Legislação Nacional:
LEI DE ORGANIZAÇÃO DO SISTEMA JUDICIÁRIO (LOSJ), APROVADO PELA LEI N.º 62/2013, DE 26 DE AGOSTO: - ARTIGO 126.º, N.º 1, ALÍNEA C).
Jurisprudência Nacional:
ACÓRDÃOS DO SUPREMO TRIBUNAL DE JUSTIÇA:


- DE 11-01-2001, PROCESSO N.º 3376/00;
- DE 22-06-2006, PROCESSO N.º 06B2020, IN WWW.DGSI.PT.
Sumário :
I. A competência em razão da matéria resulta da natureza da matéria alegada na ação.

II. A natureza da matéria alegada afere-se pela pretensão jurisdicional deduzida e pelo fundamento invocado ou pelo pedido e causa de pedir.

III. Compete aos tribunais comuns, nomeadamente de competência cível, conhecer da ação proposta por seguradora, no exercício do direito de regresso, contra a tomadora do seguro (entidade empregadora), para obter a sua condenação no reembolso das quantias pagas, em resultado de acidente de trabalho causado por violação das regras de segurança do trabalho.   

Decisão Texto Integral:
Acordam no Supremo Tribunal de Justiça:




I – RELATÓRIO


AA, S.A., instaurou, em 16 de junho de 2016, nos Juízos Cíveis da Instância Local de …, Comarca de …, contra BB, S.A., ação declarativa, sob a forma de processo comum, pedindo que a Ré fosse condenada a pagar-lhe a quantia de € 12 800,28, acrescida de juros de mora, à taxa legal, desde a citação é efetivo e integral pagamento, bem como todos os pagamentos que venham a ser realizados, decorrentes do processo de acidente de trabalho, acrescidos de juros de mora, à taxa legal, desde a citação até efetivo e integral pagamento.

Para tanto, alegou, em síntese, que, por efeito de contrato de seguro e na regularização de acidente de trabalho, pagou já a quantia de € 12 800,28, tendo direito a ser reembolsada em virtude da responsabilidade do acidente de trabalho ser única e exclusivamente da R., por violação grave das mais elementares regras de segurança do trabalho.

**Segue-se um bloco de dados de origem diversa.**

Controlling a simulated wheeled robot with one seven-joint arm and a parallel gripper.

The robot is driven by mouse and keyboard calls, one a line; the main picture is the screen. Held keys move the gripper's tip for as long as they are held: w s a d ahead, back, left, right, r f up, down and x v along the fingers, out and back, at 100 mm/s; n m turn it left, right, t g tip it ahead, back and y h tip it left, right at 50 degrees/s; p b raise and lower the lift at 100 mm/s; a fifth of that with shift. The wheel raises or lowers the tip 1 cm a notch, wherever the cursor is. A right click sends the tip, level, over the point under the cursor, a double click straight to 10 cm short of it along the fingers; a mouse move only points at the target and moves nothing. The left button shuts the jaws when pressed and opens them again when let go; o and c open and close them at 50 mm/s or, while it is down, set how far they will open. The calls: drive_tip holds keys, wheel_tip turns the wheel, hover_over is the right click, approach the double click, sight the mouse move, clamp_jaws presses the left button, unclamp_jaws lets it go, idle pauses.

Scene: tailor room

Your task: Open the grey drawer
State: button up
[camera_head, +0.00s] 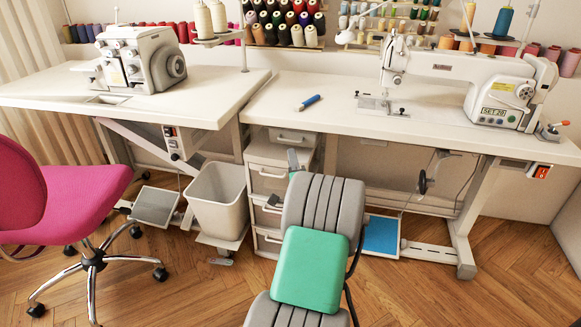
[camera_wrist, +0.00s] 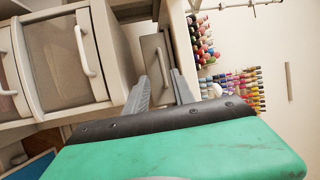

Contestou a R., designadamente por exceção, arguindo a incompetência do Tribunal, em razão da matéria, sendo o competente o tribunal do trabalho, de harmonia com o disposto no art. 126.º, n.º 1, alínea c), da LOSJ.

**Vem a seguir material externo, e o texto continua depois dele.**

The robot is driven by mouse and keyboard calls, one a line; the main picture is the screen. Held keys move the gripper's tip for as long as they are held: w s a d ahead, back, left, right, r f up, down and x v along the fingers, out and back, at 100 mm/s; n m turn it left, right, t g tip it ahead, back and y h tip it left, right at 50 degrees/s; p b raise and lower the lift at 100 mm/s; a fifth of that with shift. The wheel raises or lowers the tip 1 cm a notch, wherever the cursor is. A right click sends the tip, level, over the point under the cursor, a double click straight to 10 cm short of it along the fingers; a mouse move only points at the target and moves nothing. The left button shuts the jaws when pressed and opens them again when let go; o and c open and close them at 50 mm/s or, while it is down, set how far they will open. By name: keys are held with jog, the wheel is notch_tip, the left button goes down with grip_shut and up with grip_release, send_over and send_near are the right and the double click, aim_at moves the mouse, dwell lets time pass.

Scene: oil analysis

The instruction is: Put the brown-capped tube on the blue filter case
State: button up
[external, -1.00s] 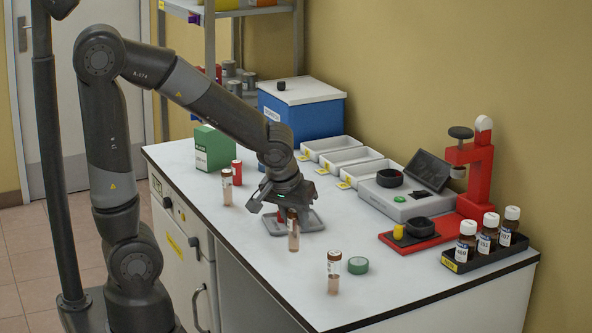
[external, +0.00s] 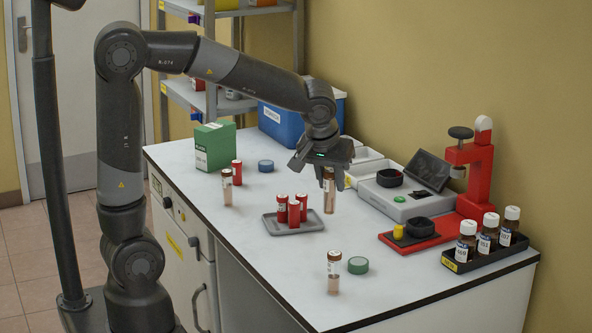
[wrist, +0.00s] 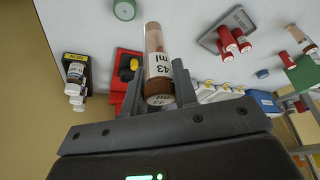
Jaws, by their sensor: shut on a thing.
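My gripper (external: 329,172) is shut on a brown-capped clear tube (external: 330,197). The tube hangs upright above the table, right of the grey tray. In the wrist view the tube (wrist: 156,60) sits between the fingers, its cap nearest the gripper and its label reading "43 ml". The blue filter case (external: 266,166), a flat round disc, lies on the table beyond the tray, right of the green box. It also shows in the wrist view (wrist: 262,73). Two other brown-capped tubes stand on the table, one at left (external: 227,190) and one in front (external: 334,272).
The grey tray (external: 272,228) holds several red tubes. A red tube (external: 237,173) stands by the green box (external: 215,148). A green disc (external: 358,265) lies in front. Right are the grey instrument (external: 400,205), red stand (external: 480,165) and bottle rack (external: 462,262).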

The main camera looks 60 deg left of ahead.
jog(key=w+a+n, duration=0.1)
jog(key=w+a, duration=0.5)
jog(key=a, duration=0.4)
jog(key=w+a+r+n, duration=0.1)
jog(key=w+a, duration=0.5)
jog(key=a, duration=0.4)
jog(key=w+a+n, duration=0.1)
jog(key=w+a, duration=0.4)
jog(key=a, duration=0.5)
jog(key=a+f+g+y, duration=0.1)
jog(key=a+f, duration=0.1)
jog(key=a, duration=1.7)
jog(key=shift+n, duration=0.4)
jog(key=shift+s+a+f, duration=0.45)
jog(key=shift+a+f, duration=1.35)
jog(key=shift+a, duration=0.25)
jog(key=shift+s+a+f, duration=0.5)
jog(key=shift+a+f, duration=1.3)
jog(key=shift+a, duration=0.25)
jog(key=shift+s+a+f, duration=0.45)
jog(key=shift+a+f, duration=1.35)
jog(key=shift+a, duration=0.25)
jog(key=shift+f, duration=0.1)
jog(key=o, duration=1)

Respondeu a A., alegando que o pedido da ação não se baseia no acidente de trabalho em si, nem em factos diretamente decorrentes daquele.

Por despacho de 28 de setembro de 2016, considerada a incompetência do tribunal, em razão da matéria, nos termos do art. 126.º, n.º 1, alínea c), da LOSJ, foi a Ré absolvida da instância.

Inconformada, a Autora apelou para o Tribunal da Relação de …, que, por acórdão de 5 de janeiro de 2017, dando provimento ao recurso, revogou tal despacho.


Inconformada, a Ré recorreu para o Supremo Tribunal de Justiça e, tendo alegado, formulou essencialmente as conclusões:


a) Na ação especial de acidente de trabalho, não ficaram demonstrados os pressupostos em que assenta o direito de regresso invocado pela Recorrida, não podendo o tribunal apreciar a existência do suposto direito de regresso.

b) A sua efetivação teria de ser feita com base na eventual verificação de alguma das situações do art. 18.º da LAT, matéria da exclusiva competência do tribunal do trabalho, conforme o art. 126.º, n.º 1, alínea c), da LOSJ.

c) A decisão recorrida violou, expressamente, o disposto nos artigos 674.º, n.º 1, alínea b), do CPC, 126.º da LOSJ, 18.º, 79.º, n.º 3, da LAT, e 154.º do CPT.


Com a revista, a Recorrente pretende a revogação do acórdão recorrido e a sua absolvição da instância, por incompetência material do tribunal.


As contra-alegações da A. foram desentranhadas do processo.


Cumpre, desde já, apreciar e decidir.


Neste recurso, está somente em discussão a competência material para a ação de regresso, proposta por seguradora, pelas quantias a pagar, em resultado de acidente de trabalho.



II – FUNDAMENTAÇÃO


2.1. Descrita a dinâmica processual, importa conhecer do objeto do recurso, definido pelas suas conclusões, e que respeita à competência material para o conhecimento da ação.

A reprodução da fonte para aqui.